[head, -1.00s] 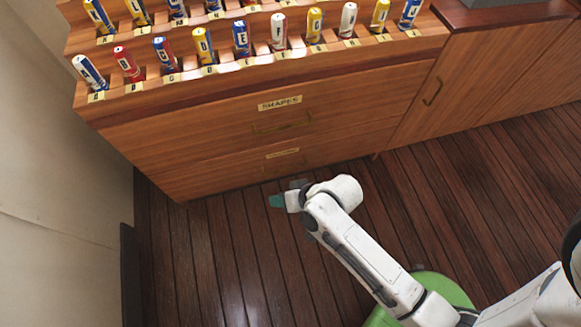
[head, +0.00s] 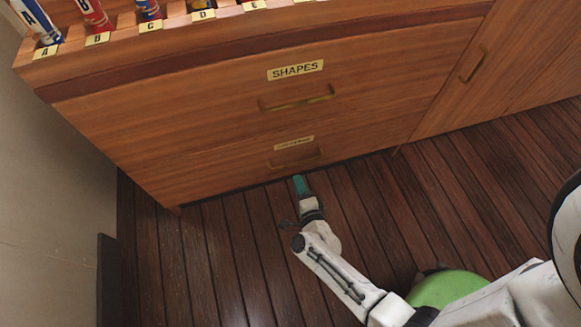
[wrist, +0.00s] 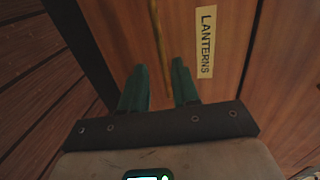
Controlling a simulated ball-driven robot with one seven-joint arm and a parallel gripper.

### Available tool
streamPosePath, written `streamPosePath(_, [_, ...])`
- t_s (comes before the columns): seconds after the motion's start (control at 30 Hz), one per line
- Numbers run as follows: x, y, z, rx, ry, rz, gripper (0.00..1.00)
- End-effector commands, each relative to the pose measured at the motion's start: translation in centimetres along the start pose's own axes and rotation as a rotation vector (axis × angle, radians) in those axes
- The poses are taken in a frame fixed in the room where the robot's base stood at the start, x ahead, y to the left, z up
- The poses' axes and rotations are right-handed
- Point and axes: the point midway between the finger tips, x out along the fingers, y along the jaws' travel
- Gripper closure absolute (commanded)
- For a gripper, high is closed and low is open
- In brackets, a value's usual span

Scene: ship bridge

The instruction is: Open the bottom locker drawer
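The bottom locker drawer (head: 225,173) is a wooden front low on the cabinet and looks closed. It carries a small yellow label (head: 294,143), which reads LANTERNS in the wrist view (wrist: 206,42). Its brass handle (head: 312,160) lies just below the label; in the wrist view the handle (wrist: 156,30) shows as a thin bar. My gripper (head: 300,184) has green fingers and is just in front of the drawer, low near the floor. In the wrist view my gripper (wrist: 159,70) is open, with the bar lined up between its fingers. Contact cannot be told.
Above is the SHAPES drawer (head: 180,112) with its own brass handle (head: 296,104), closed. A cupboard door (head: 500,75) is to the right. Rolled flags in slots line the top. The plank floor (head: 230,260) before the cabinet is clear; a pale wall (head: 50,190) stands left.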

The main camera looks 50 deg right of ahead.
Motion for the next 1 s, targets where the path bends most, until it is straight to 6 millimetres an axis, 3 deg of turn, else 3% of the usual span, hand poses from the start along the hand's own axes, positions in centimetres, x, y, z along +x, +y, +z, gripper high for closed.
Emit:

******************************

WHAT YOU WILL DO: Locate each line containing the string "ahead" and show it.

OUTPUT OF THE TASK:
- The poses are taken in a frame fixed in the room where the robot's base stood at the start, x ahead, y to the left, z up
The main camera looks 50 deg right of ahead.

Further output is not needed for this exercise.